Mac Jones was throwing 50-yard passes. I tried to capture it. Kind of failed, but you get the picture. pic.twitter.com/qOpKaM7THk— Mark Daniels (@MarkDanielsPJ) June 8, 2022
Whether that leads to more deep attempts after Jones ranked 18th among NFL quarterbacks in that category last season remains to be seen. The fact remains, however, that having a deep game that defenses need to respect should help open up the underneath portions of the field that were oftentimes closed for New England between 2019 and 2021.
Adding DeVante Parker and Tyquan Thornton this offseason should help with that. Add the second-year jumps that might be taken by Nelson Agholor and minicamp standout Tre Nixon and you get a receiving corps that might be much better suited to put pressure on opposing defenses beyond the 20-yard area — all while working with a passer not afraid to pull the trigger.
“We want to be able to do whatever we want to do at any given time, whether that’s a run, pass, play-action, short, medium, or long. We’re trying to be able to have a little bit of variety,” Jones himself said last Thursday.
Running the offense will likely be a joint venture in 2022: Spring practices did not give any clear answers about who will be running the show on the offensive side of the ball, other than Mac Jones.
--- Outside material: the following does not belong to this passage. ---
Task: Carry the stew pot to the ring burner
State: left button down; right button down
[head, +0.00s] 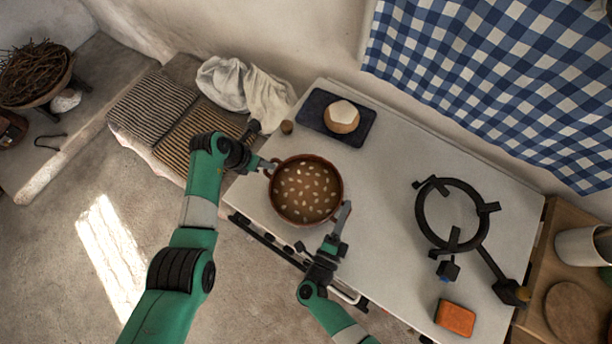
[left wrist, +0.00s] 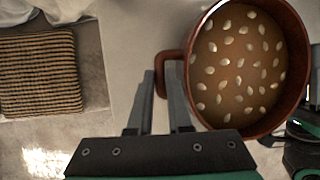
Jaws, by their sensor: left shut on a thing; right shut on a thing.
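The stew pot (head: 305,190) is reddish brown, round and full of brown stew with pale pieces. It is over the left part of the pale counter; I cannot tell whether it touches it. My left gripper (head: 268,165) is shut on the pot's left handle. In the left wrist view, the fingers (left wrist: 162,82) sit around that handle (left wrist: 170,68). My right gripper (head: 341,218) is shut at the pot's lower right side, where the other handle is mostly hidden. The black ring burner (head: 482,224) stands further right on the counter, its ring empty.
An orange block (head: 455,318) lies at the front right. The counter (head: 385,190) between pot and burner is clear.

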Organized team activities and mandatory minicamp saw Joe Judge and Matt Patricia take turns sending pre-scripted plays to Jones and the offense, with the latter doing so during 11-on-11 segments.
Does that make Patricia is the frontrunner to serve as New England’s de facto coordinator this season? Possibly, but the fact is this: as with all things building this team, the Patriots are still very early in the process and nothing has been carved in stone just yet.
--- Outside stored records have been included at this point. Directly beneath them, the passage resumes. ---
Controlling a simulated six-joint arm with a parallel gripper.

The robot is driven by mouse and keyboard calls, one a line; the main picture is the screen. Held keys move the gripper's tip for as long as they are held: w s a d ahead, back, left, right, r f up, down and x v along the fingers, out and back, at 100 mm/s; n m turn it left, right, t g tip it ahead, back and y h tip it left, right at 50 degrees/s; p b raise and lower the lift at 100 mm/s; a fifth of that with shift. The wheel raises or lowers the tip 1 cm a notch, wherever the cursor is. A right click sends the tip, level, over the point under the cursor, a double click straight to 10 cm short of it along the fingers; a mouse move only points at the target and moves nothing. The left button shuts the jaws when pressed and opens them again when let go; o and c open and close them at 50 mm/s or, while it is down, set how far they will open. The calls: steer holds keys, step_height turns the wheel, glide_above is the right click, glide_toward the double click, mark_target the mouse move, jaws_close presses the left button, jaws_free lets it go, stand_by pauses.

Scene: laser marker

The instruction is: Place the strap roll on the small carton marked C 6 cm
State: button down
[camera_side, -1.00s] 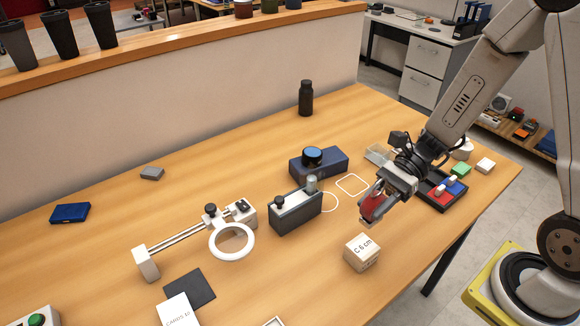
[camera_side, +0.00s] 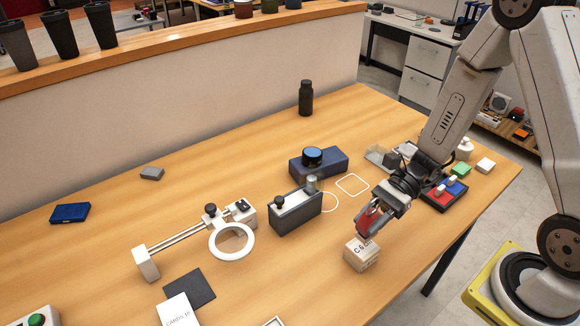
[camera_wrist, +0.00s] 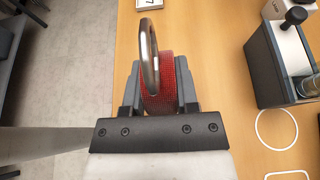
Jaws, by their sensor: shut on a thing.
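The strap roll (camera_wrist: 166,75) is red webbing with a metal ring, clamped between the two fingers of my gripper (camera_wrist: 158,88) in the wrist view. In the side view the red roll (camera_side: 370,217) shows between the fingers of my gripper (camera_side: 367,224). The small carton marked C 6 cm (camera_side: 362,258) is a pale box on the table's front part. My gripper and the roll are over its upper edge, partly covering the label. I cannot tell whether the roll touches the carton. The carton is hidden in the wrist view.
A grey box with a black knob (camera_side: 296,211) stands left of the carton, with a blue device (camera_side: 318,164) behind it. A black tray with red and blue pieces (camera_side: 442,194) lies to the right. A ring-and-rail fixture (camera_side: 231,241) is farther left. Table around the carton is clear.

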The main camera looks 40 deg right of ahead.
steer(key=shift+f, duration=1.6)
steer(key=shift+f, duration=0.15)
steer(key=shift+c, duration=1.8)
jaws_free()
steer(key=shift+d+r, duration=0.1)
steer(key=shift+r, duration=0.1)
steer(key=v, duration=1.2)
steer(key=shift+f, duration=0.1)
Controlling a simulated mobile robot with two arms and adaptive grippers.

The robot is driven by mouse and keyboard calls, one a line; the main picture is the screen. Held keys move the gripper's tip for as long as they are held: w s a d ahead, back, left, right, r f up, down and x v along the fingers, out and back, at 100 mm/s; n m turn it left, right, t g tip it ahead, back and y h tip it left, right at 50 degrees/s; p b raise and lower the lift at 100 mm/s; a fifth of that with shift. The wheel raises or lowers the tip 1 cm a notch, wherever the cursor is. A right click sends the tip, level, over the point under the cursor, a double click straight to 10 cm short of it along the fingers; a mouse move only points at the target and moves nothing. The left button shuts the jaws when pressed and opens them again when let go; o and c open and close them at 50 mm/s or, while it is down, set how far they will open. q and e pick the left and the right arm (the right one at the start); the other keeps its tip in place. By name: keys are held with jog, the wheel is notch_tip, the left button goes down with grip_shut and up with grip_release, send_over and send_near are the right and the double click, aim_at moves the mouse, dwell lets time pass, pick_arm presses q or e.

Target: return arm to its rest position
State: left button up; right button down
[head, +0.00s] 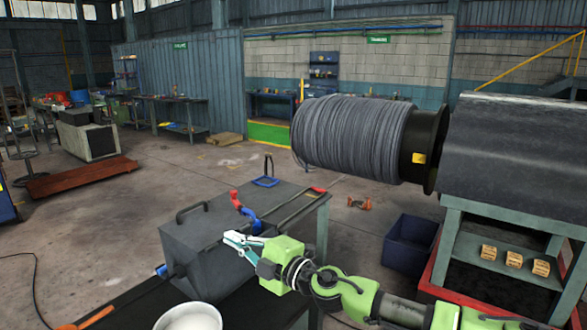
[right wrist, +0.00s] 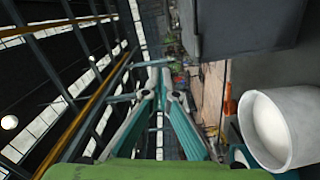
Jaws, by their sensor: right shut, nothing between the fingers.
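My right arm (head: 340,290), light green with dark joints, comes in from the lower right of the head view. Its gripper (head: 230,240) is shut and empty, with teal and pale fingers. It appears in front of the grey metal box (head: 200,225); I cannot tell whether it touches the box. In the right wrist view the fingertips (right wrist: 158,68) are drawn together with nothing between them. The drum (head: 350,138) wound with grey rope sits at upper right, well apart from the gripper. My left gripper is in neither view.
A white bowl-like container (head: 190,318) stands at the bottom; it also shows in the right wrist view (right wrist: 285,125). A red and blue handle (head: 245,210) is at the box. A dark blue bin (head: 410,245) and a shelf with wooden blocks (head: 513,260) are at right.

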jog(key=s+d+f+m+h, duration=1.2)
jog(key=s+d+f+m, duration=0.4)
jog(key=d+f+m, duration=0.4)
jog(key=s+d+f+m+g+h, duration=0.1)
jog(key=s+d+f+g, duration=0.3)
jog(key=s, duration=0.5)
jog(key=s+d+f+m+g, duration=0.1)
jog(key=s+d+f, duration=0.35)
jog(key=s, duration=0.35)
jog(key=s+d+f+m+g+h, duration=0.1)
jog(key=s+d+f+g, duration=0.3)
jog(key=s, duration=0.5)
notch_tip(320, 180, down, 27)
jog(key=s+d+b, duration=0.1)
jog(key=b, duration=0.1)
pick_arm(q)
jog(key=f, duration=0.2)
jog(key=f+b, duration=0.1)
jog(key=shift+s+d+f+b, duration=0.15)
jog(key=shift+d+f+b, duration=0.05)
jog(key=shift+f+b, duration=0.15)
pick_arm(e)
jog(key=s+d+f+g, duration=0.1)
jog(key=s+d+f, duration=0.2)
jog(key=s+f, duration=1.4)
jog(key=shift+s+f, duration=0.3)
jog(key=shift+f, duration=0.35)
What the offseason workouts thus far did show us, though, is that Bill Belichick will take a more prominent role in lieu of long-time coordinator Josh McDaniels’ departure to Las Vegas. He, Judge and Patricia will have an active hand in shaping the unit regardless of who ends up calling plays.
N’Keal Harry is all but done: Harry decided to stay away from the team-organized voluntary offseason workout program but re-joined his colleagues for minicamp last week. It was far from a glorious comeback: the former first-round draft pick spent almost all of last week’s pair of practices working with the scout-team offense, catching only one pass from Mac Jones during team drills and also having a drop during scout-team work.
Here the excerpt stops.